Short task » Take the lines beginning with the one that contains "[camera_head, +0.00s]" and ending with the one that contains "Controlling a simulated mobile", and set them down exactly. Omit all pictures.

Records for this task »
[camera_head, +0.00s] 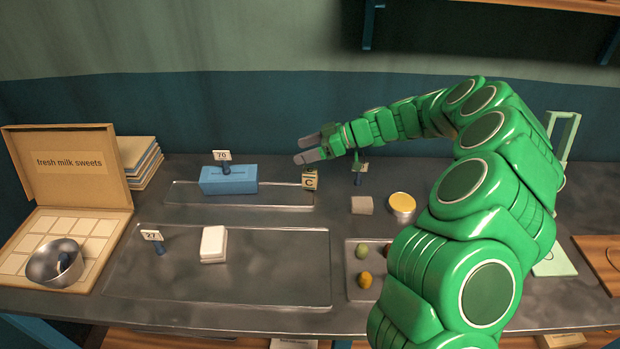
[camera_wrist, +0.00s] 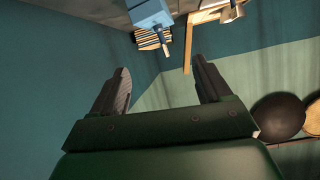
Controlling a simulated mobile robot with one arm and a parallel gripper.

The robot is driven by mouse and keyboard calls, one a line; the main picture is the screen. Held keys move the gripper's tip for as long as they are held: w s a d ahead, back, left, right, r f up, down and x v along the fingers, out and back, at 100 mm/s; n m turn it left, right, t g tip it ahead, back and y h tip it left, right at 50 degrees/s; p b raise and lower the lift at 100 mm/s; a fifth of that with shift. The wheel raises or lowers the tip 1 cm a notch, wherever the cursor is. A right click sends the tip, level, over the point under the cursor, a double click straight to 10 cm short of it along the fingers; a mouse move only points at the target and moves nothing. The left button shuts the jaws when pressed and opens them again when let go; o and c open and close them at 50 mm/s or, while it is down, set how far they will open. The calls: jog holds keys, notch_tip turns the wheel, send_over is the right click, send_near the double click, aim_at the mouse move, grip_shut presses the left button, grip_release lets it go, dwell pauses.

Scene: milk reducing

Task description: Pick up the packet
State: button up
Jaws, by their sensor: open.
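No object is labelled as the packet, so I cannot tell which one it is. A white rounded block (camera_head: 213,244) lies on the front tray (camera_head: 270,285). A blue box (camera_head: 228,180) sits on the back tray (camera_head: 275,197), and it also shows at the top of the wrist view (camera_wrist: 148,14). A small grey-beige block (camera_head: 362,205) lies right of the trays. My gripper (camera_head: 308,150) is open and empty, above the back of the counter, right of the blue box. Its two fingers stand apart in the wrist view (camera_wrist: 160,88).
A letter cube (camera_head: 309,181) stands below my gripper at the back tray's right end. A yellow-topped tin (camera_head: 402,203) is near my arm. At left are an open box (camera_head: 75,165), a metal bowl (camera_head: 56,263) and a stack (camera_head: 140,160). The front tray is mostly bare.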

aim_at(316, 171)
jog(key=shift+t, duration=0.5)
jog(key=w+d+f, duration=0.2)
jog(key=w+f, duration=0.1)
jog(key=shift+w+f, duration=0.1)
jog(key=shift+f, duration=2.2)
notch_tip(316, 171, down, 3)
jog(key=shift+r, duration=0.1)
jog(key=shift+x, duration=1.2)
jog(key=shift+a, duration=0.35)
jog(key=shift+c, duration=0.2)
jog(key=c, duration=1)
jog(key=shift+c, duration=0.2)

---

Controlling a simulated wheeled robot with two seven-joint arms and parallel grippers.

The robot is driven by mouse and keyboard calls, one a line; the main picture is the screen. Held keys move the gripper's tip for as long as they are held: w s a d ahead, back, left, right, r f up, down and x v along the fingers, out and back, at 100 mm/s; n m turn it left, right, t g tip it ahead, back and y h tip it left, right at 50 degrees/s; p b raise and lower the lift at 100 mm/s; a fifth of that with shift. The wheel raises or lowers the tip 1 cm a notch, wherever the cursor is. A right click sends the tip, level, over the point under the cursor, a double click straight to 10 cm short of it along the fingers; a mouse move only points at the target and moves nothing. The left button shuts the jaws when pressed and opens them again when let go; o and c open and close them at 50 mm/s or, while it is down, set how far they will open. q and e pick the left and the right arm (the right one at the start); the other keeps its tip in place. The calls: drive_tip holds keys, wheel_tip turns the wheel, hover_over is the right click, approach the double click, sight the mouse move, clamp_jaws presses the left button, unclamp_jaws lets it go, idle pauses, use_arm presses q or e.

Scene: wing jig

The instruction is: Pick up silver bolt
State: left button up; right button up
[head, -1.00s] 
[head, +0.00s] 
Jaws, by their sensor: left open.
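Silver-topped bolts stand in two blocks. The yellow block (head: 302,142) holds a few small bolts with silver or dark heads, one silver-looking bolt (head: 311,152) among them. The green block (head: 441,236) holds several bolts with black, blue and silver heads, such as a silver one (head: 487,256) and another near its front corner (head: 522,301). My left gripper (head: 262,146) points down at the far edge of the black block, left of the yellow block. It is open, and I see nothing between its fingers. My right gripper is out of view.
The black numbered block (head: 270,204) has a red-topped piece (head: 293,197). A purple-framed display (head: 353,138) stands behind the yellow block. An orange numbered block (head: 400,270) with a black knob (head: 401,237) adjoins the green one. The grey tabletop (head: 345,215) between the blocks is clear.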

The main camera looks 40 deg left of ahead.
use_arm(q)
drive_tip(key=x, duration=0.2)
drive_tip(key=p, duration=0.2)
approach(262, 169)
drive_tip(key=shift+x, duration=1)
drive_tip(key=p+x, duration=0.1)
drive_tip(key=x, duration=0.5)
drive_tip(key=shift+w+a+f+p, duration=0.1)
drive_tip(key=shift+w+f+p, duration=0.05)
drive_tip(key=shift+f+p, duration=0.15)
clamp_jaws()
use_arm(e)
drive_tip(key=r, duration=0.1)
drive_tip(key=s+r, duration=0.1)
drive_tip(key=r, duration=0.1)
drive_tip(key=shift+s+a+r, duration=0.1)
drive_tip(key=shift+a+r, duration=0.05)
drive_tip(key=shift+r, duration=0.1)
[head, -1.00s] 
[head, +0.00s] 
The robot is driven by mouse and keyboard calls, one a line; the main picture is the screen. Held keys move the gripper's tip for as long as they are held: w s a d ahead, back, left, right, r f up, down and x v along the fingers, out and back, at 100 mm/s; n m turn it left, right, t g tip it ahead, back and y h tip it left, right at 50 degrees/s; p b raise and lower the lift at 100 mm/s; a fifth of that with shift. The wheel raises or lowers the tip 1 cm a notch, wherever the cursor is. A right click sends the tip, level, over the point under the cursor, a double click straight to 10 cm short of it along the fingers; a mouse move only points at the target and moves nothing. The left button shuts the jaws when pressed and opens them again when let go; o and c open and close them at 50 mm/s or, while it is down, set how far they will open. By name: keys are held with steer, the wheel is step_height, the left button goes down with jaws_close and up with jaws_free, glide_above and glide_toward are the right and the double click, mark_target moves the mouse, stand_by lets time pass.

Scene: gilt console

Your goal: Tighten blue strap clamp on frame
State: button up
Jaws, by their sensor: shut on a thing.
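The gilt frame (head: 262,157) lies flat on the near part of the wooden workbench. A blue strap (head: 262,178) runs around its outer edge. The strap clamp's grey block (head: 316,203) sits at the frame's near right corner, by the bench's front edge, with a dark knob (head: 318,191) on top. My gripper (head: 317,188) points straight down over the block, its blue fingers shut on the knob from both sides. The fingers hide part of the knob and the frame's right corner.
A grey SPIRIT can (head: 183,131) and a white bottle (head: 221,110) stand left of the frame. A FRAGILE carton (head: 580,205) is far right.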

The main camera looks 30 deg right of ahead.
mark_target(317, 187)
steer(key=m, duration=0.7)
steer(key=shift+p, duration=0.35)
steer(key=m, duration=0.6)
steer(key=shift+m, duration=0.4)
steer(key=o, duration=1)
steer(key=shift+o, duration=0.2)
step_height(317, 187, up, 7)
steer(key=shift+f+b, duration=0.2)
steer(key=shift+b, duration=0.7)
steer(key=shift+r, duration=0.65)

Result »
[camera_head, +0.00s] 
[camera_wrist, +0.00s] 
Controlling a simulated mobile robot with one arm and a parallel gripper.

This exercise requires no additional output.